DATA PROVIDED:

--- start ---

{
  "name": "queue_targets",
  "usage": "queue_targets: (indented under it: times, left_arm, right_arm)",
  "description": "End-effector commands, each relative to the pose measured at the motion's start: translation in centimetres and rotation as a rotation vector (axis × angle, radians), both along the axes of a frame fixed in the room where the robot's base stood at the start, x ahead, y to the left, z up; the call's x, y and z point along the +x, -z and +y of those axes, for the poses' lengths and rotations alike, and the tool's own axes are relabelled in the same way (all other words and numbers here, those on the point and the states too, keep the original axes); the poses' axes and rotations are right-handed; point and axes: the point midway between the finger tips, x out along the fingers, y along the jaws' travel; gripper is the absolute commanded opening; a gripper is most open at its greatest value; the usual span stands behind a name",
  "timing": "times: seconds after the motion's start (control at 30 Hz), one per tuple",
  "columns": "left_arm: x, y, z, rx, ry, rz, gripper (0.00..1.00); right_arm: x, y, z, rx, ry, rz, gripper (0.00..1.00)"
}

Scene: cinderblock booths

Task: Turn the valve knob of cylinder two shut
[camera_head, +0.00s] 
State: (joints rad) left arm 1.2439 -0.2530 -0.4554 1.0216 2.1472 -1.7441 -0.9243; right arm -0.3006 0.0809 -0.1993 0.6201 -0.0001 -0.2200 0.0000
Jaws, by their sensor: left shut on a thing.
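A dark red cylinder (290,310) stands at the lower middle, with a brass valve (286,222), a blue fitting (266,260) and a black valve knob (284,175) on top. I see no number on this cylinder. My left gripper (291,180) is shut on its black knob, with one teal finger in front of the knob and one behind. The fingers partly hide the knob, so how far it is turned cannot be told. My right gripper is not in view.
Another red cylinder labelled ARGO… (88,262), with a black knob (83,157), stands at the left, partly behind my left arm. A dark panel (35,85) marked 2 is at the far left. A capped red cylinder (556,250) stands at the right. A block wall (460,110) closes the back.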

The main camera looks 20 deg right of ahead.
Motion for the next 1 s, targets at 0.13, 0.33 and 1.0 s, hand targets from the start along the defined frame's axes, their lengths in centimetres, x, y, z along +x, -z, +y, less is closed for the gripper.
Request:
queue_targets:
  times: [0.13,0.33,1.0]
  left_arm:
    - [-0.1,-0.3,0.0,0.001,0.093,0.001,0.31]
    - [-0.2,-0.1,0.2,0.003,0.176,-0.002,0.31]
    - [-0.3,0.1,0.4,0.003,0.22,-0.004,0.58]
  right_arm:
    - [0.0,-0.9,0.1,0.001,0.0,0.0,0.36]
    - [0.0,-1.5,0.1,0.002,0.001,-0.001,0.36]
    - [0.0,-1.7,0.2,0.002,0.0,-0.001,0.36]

--- end ---

Restate the listing above word for word.

ANSWER TO THIS PROBLEM:
{
  "name": "queue_targets",
  "usage": "queue_targets: (indented under it: times, left_arm, right_arm)",
  "description": "End-effector commands, each relative to the pose measured at the motion's start: translation in centimetres and rotation as a rotation vector (axis × angle, radians), both along the axes of a frame fixed in the room where the robot's base stood at the start, x ahead, y to the left, z up; the call's x, y and z point along the +x, -z and +y of those axes, for the poses' lengths and rotations alike, and the tool's own axes are relabelled in the same way (all other words and numbers here, those on the point and the states too, keep the original axes); the poses' axes and rotations are right-handed; point and axes: the point midway between the finger tips, x out along the fingers, y along the jaws' travel; gripper is the absolute commanded opening; a gripper is most open at its greatest value; the usual span stands behind a name",
  "timing": "times: seconds after the motion's start (control at 30 Hz), one per tuple",
  "columns": "left_arm: x, y, z, rx, ry, rz, gripper (0.00..1.00); right_arm: x, y, z, rx, ry, rz, gripper (0.00..1.00)"
}

Scene: cinderblock booths

Task: Turn the valve knob of cylinder two shut
[camera_head, +0.00s] 
State: (joints rad) left arm 1.2439 -0.2530 -0.4554 1.0216 2.1472 -1.7441 -0.9243; right arm -0.3006 0.0809 -0.1993 0.6201 -0.0001 -0.2200 0.0000
Jaws, by their sensor: left shut on a thing.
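A dark red cylinder (290,310) stands at the lower middle, with a brass valve (286,222), a blue fitting (266,260) and a black valve knob (284,175) on top. I see no number on this cylinder. My left gripper (291,180) is shut on its black knob, with one teal finger in front of the knob and one behind. The fingers partly hide the knob, so how far it is turned cannot be told. My right gripper is not in view.
Another red cylinder labelled ARGO… (88,262), with a black knob (83,157), stands at the left, partly behind my left arm. A dark panel (35,85) marked 2 is at the far left. A capped red cylinder (556,250) stands at the right. A block wall (460,110) closes the back.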

The main camera looks 20 deg right of ahead.
Motion for the next 1 s, targets at 0.13, 0.33 and 1.0 s, hand targets from the start along the defined frame's axes, their lengths in centimetres, x, y, z along +x, -z, +y, less is closed for the gripper.
Request:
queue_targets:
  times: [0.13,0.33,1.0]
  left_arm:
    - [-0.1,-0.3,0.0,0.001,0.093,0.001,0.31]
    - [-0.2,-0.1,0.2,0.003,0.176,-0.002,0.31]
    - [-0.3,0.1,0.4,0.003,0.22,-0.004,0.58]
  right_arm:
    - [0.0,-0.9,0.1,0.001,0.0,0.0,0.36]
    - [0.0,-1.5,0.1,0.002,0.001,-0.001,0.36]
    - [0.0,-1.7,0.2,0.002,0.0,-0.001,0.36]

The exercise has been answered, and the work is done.